Common solutions to this problem include generating some temporary source
file name and having a contract with the debugger to get the source somehow
and write it out to that file. Since OpenCL and friends generally have quite
small source files, it's quite reasonable to embed the entire source in the
binary, then have the debugger look in a known section or address to extract
the source. If there was a way to express this in DWARF, then runtime-
generated source files could work without an additional contract between the
compiler and debugger. This is particularly important when dealing with
platforms where the filesystem is not writable, which is a common situation
in mobile computing.
The proposal allows the source text to be optional for each of the files of a
compilation unit. This supports producers that may result in mixed properties
for the files of a compilation unit. An example of this can happen for link time
optimizations (LTO) that may result in code from other translation units being
mixed into another compilation unit.
The proposal embeds the source text directly in the line number program header.

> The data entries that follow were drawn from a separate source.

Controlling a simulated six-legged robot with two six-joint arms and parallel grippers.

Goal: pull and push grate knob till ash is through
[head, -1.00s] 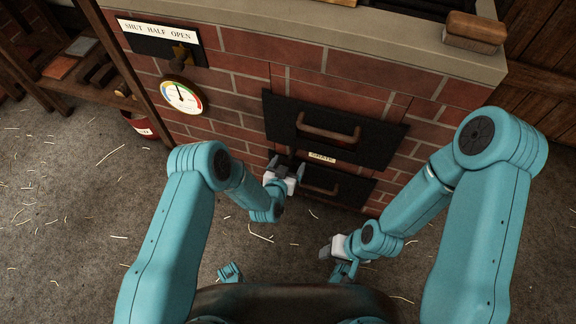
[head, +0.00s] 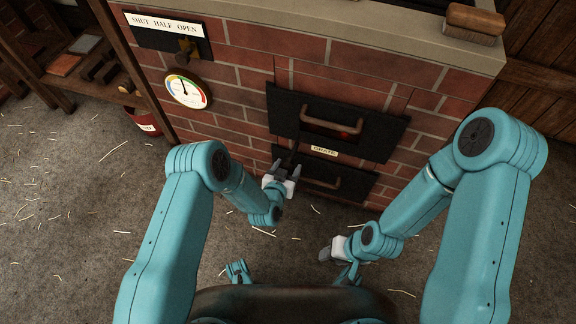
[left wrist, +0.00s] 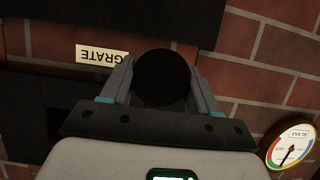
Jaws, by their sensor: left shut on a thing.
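The grate knob (left wrist: 163,80) is a round black ball between the fingers of my left gripper (left wrist: 160,92) in the left wrist view. The gripper is shut on it. In the head view my left gripper (head: 284,171) is in front of the brick stove, and a dark rod (head: 295,152) runs from it toward the stove front. The GRATE label (head: 324,151) is just right of the rod. My right gripper (head: 328,252) hangs low, apart from the stove; its jaw opening is unclear. No ash is visible.
A black upper door (head: 384,139) with a handle is above the label, and a lower door (head: 352,181) is below. A round gauge (head: 188,91) and a SHUT HALF OPEN plate (head: 165,22) are at left. A brush (head: 474,24) lies on the ledge. Straw litters the floor.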

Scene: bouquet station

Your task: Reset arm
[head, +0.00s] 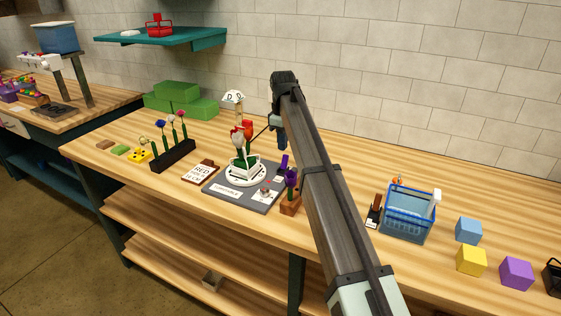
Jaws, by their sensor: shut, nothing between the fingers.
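My arm reaches up from the lower right of the head view. My gripper (282,146) hangs from its far end, small and partly hidden behind the arm. It is shut, holds nothing, and is above the table (340,153) just right of the bouquet, seemingly apart from it. The bouquet, with red and whitish blooms (240,136), stands in a green and white holder (243,163) on a round white stand (246,178). That stand sits on a dark grey board (232,197).
A black rack (174,155) of flowers, a card (201,172) and green blocks (178,96) are at left. A brown block (290,205) with a purple flower stands near the arm. A blue basket (407,222) and coloured cubes (469,230) are at right. A teal shelf (170,38) hangs on the wall.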

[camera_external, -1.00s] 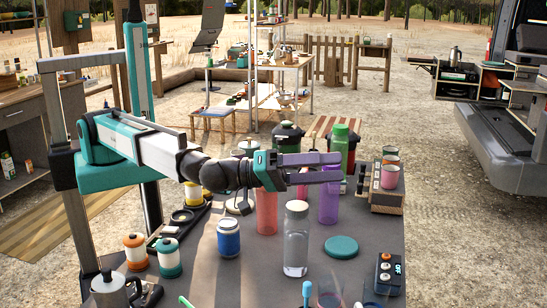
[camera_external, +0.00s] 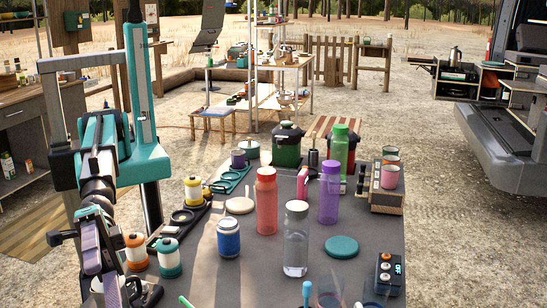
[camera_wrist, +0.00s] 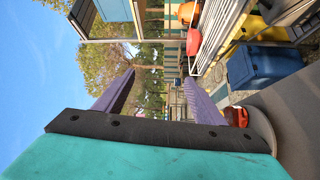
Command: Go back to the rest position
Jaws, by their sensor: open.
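My gripper (camera_external: 103,276) is at the left edge of the dark table (camera_external: 262,284) in the external view, with my arm folded round to the left and pointing toward the camera. Its two purple fingers lie near the orange-lidded and green-lidded canisters in the picture; I cannot tell the exact gap to them. In the wrist view my gripper (camera_wrist: 158,78) has its fingers spread apart with nothing between them. That view is turned on its side and shows sky, trees and shelving beyond the fingers.
An orange-lidded canister (camera_external: 136,252) and a green-lidded canister (camera_external: 169,258) stand closest to my gripper. A blue jar (camera_external: 229,238), a red bottle (camera_external: 266,202), a clear bottle (camera_external: 296,240) and a purple bottle (camera_external: 328,195) stand mid-table. A blue bin (camera_wrist: 264,78) shows in the wrist view.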

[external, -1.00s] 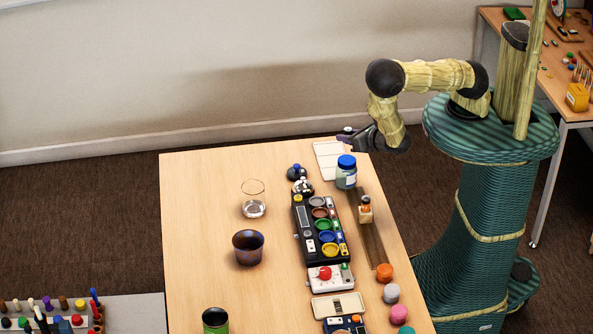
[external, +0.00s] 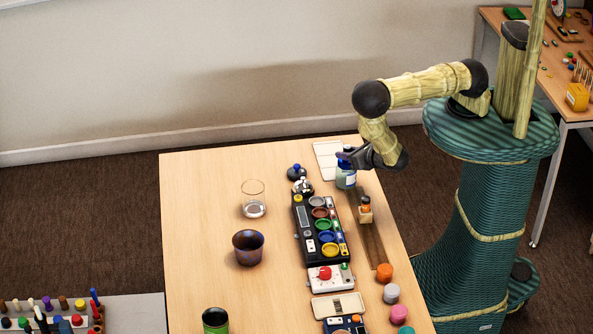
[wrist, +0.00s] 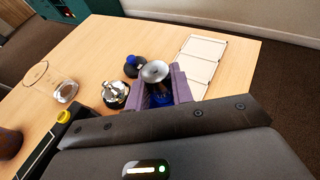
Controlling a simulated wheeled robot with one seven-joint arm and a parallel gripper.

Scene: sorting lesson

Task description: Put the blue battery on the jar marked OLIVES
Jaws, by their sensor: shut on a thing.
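My gripper (external: 348,156) is at the far end of the table, right over the jar (external: 350,181) with a blue lid. The fingers hide most of the lid, and I cannot read the jar's label. In the wrist view my gripper (wrist: 160,88) is shut on the blue battery (wrist: 154,71), whose round silver end faces up between the purple fingers. Blue shows low between the fingers. Whether the battery touches the lid cannot be told.
A dark knob-topped piece (wrist: 136,67) and a shiny metal bell (wrist: 116,93) stand close to the left of my gripper. A white tray (external: 326,158) lies beyond. A glass (external: 254,208) and a dark cup (external: 248,247) stand left; the table's far left is clear.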

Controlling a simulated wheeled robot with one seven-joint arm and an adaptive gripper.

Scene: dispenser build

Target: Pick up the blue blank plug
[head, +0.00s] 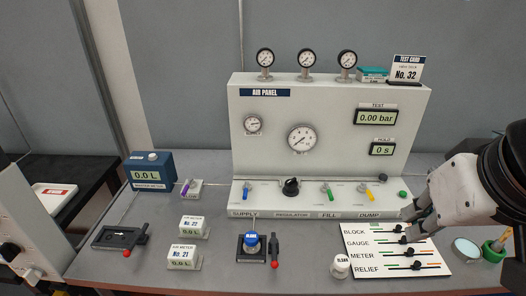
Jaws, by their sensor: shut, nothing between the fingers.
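A blue round cap with a small pale label (251,239) sits in a dark clamp fixture at the front middle of the table; it looks like the blue blank plug. My gripper (412,224) is at the right, reaching in from the right edge, shut and empty. It is well to the right of the blue cap, over the top edge of a white lettered board. Its fingertips are small and partly dark against the board, so contact with the board cannot be told.
The air panel (330,125) stands at the back, with valves along its foot. The white board (388,270), a white labelled cylinder (341,263), a round dish (466,248) and a green cup (493,251) stand front right.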

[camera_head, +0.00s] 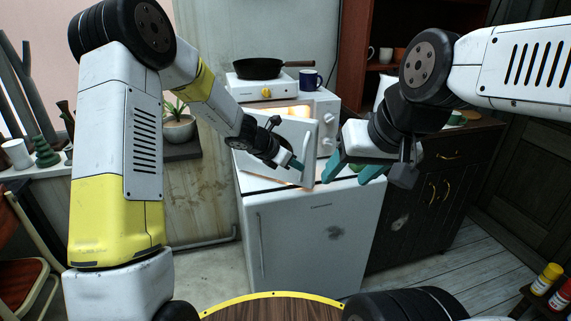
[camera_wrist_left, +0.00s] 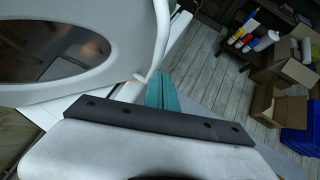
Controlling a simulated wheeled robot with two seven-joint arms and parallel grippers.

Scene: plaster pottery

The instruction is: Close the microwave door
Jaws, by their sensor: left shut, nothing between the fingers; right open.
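The white microwave (camera_head: 326,118) stands on top of a small white fridge. Its door (camera_head: 277,143) is partly open, swung out toward me, with warm light showing from the inside behind it. In the left wrist view the door (camera_wrist_left: 25,95) fills the upper left, with its dark window and a curved white handle (camera_wrist_left: 160,40). My left gripper (camera_head: 299,167) is shut and empty in front of the door, close to its handle side; its teal fingertips (camera_wrist_left: 162,92) are below the handle's end. I cannot tell if they touch it. My right gripper (camera_head: 352,170) is open and empty, right of the door.
The fridge (camera_head: 310,235) stands below the microwave. A hot plate with a black pan (camera_head: 262,68) and a blue mug (camera_head: 310,79) sit on the microwave. A dark cabinet (camera_head: 425,205) is at the right, a potted plant (camera_head: 178,126) at the left.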

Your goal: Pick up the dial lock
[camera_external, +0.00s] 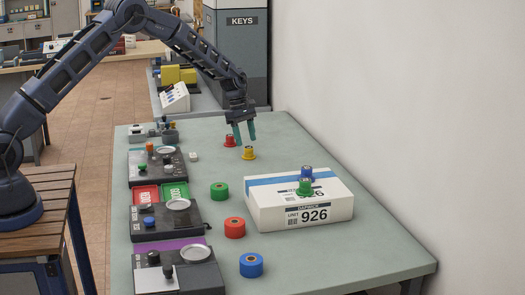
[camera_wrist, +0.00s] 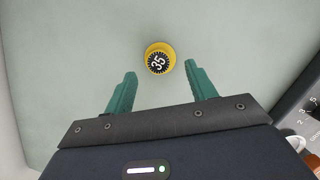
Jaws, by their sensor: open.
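A yellow dial lock (camera_external: 248,153) with a black dial face stands upright on the green-grey table near its far end. My gripper (camera_external: 244,137) is open and empty, pointing down above the table. Its two teal fingers also show in the wrist view (camera_wrist: 160,72). A similar red piece (camera_external: 230,141) stands just left of the yellow one in the external view.
A white box (camera_external: 325,213) marked 926 carries a blue piece (camera_external: 307,173) and a green piece (camera_external: 305,187). Green, red and blue rolls (camera_external: 219,191) stand along the table's middle. Dark devices (camera_external: 155,166) line its left edge. A wall bounds the right.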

This ensures the source text is available even if the rest of the debug
information is stripped which is a common practice.
It is common practice in applications that use OpenCL to construct the
source text of the OpenCL program on the fly as part of the program
execution at “run time”. For example, the application computes what kind of
kernel is needed to solve the problem and conditionally pastes together that
kernel’s source text. An example is the OpenCL backend of the Gromacs
(https://www.gromacs.org/) molecular modeling application.
This source text is passed to an OpenCL runtime API such as clCompileProgram
The act of compiling creates a code object that contains both the executable code
and the DWARF debug information. This executable can then be linked, loaded and
executed. This is typically all done without using a disk file system.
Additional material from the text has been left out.